* Given data *
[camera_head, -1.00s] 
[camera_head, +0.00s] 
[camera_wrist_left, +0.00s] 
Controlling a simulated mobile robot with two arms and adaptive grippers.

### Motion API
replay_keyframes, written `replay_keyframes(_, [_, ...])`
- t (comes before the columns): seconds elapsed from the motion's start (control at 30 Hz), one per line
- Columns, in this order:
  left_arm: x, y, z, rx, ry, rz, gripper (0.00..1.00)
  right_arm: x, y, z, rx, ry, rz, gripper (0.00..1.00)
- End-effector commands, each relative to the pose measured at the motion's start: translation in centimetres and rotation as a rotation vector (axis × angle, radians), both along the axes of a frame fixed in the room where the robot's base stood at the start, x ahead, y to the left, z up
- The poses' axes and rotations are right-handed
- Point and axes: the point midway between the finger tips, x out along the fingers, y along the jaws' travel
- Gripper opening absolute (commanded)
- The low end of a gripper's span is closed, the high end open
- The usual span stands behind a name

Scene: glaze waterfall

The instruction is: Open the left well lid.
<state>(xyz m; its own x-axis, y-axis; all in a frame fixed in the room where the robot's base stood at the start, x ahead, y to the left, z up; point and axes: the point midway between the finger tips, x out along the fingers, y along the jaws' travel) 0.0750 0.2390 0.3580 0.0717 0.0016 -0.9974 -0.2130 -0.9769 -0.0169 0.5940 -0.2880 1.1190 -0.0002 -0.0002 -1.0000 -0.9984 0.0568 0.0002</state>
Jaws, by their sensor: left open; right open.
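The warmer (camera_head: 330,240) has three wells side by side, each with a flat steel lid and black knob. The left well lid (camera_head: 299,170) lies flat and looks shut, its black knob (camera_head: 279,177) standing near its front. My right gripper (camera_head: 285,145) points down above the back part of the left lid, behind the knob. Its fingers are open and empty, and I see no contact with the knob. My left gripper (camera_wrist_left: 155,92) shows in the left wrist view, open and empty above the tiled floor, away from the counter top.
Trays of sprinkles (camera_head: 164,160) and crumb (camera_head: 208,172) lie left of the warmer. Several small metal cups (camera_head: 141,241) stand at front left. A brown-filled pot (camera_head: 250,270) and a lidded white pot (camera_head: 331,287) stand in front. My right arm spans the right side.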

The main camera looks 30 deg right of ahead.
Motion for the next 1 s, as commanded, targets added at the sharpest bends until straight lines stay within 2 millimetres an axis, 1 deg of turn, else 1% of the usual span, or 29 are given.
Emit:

* Given exercise *
From the data, list each line in which the string "along" appears.

* Reply *
- End-effector commands, each relative to the pose measured at the motion's start: translation in centimetres and rotation as a rotation vector (axis × angle, radians), both along the axes of a frame fixed in the room where the robot's base stood at the start, x ahead, y to the left, z up
- Point and axes: the point midway between the finger tips, x out along the fingers, y along the jaws' travel
<state>(xyz m; its own x-axis, y-axis; all in a frame fixed in the room where the robot's base stood at the start, x ahead, y to the left, z up; point and axes: the point midway between the finger tips, x out along the fingers, y along the jaws' travel) 0.0750 0.2390 0.3580 0.0717 0.0016 -0.9974 -0.2130 -0.9769 -0.0169 0.5940 -0.2880 1.1190 -0.0002 -0.0002 -1.0000 -0.9984 0.0568 0.0002</state>

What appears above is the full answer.